The CEO’s decision earned him praise and ridicule form across the business community.
Last year, Seattle-based Gravity Payments’ CEO Dan Price established a $70,000-a-year minimum wage at his company. The announcement earned him attention from Hollywood reality-TV producers, requests to study his radical experiment from Harvard Business School, and Rush Limbaugh branded him a socialist. So now that it’s been over six months, how did his experiment turn out?
First, let’s remember how it all started. Back in 2011, Price spotted a $35,000-a-year entry-level employee smoking a cigarette on break with a sour look on his face. Price asked what was wrong and he responded, “You’re ripping me off.” Taken aback because he believed he treated his employees fairly, Price responded, “Your pay is based on market rates. If you have different data, please let me know.” Then the employee uncharacteristically snapped back with, “You brag about how financially disciplined you are, but that just translates into me not making enough money to live a decent life.”

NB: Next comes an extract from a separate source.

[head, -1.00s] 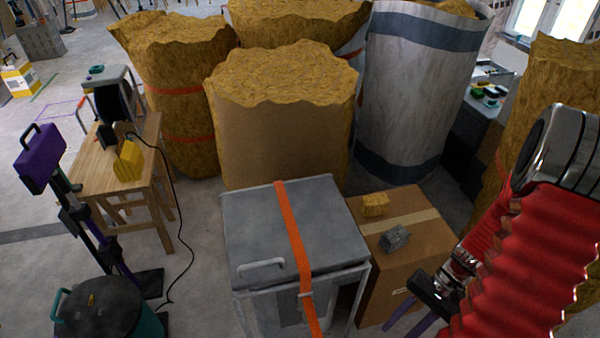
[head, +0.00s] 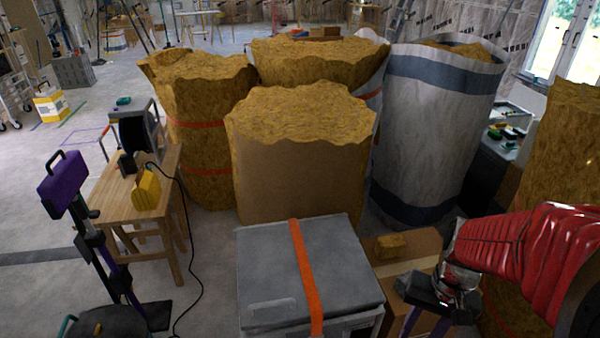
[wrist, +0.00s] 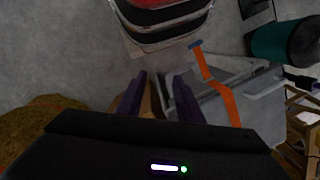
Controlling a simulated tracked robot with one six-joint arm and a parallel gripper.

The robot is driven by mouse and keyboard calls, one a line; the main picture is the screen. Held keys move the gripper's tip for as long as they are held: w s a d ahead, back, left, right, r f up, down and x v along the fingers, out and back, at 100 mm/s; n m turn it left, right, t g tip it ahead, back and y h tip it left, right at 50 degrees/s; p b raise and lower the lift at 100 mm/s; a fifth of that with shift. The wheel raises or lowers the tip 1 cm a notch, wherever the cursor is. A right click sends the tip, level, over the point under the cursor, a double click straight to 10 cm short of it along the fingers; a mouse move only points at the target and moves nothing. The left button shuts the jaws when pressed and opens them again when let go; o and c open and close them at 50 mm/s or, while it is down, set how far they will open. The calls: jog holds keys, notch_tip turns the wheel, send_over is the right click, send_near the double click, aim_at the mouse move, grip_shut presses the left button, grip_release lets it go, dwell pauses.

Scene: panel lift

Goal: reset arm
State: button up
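My red arm reaches in from the right in the head view. My gripper (head: 425,322) hangs over the cardboard box (head: 395,250), at the right of the grey lidded case. In the wrist view my gripper (wrist: 160,98) shows two purple fingers set apart, with nothing seen held between them. The cardboard box is partly hidden by my gripper and arm.
The grey case (head: 270,265) with an orange strap (head: 305,275) stands close to my gripper. A yellow wool chunk (head: 390,245) lies on the cardboard box. Tall insulation rolls (head: 300,160) stand behind.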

Distressed from the interaction, Price began to re-evaluate his employee compensation, “I was so scared about the recession that I was proactively, and proudly, hurting my staff.” So for the next three years, he began handing out 20% annual raises to all of his employees. Miraculously, in the first year, profits still outpaced wage growth with productivity up 30-40%. He did it again the next year and enjoyed similar results. Finally, this spring, he made a dramatic announcement to his staff: Over the next three years, Gravity will phase in a minimum wage of $70,000. Price then dramatically slashed his $1.1 million-a-year-salary down to $70,000. Once a cautious businessman, Price had been transformed into a warrior in the battle against income inequality.
Since his big announcement, customer inquiries ballooned from 30 per month to 200, drastically dropping the money spent on customer acquisition. Gravity now has an employee retention rate of 91% compared to the 68% usually found in the tech industry. Over the past six months, revenue is growing at double the previous year’s rate. Although Gravity did lose a few customers that were put off by what they saw as a political statement, overall, Gravity’s customer retention rate grew from 91% to 95%.
Going forward, Price sees this as a first step in reaching his ultimate goal, improving the business world. “I want the scorecard we have as business leaders to be not about money, but about purpose, impact, and service. I want those to be the things that we judge ourselves on.”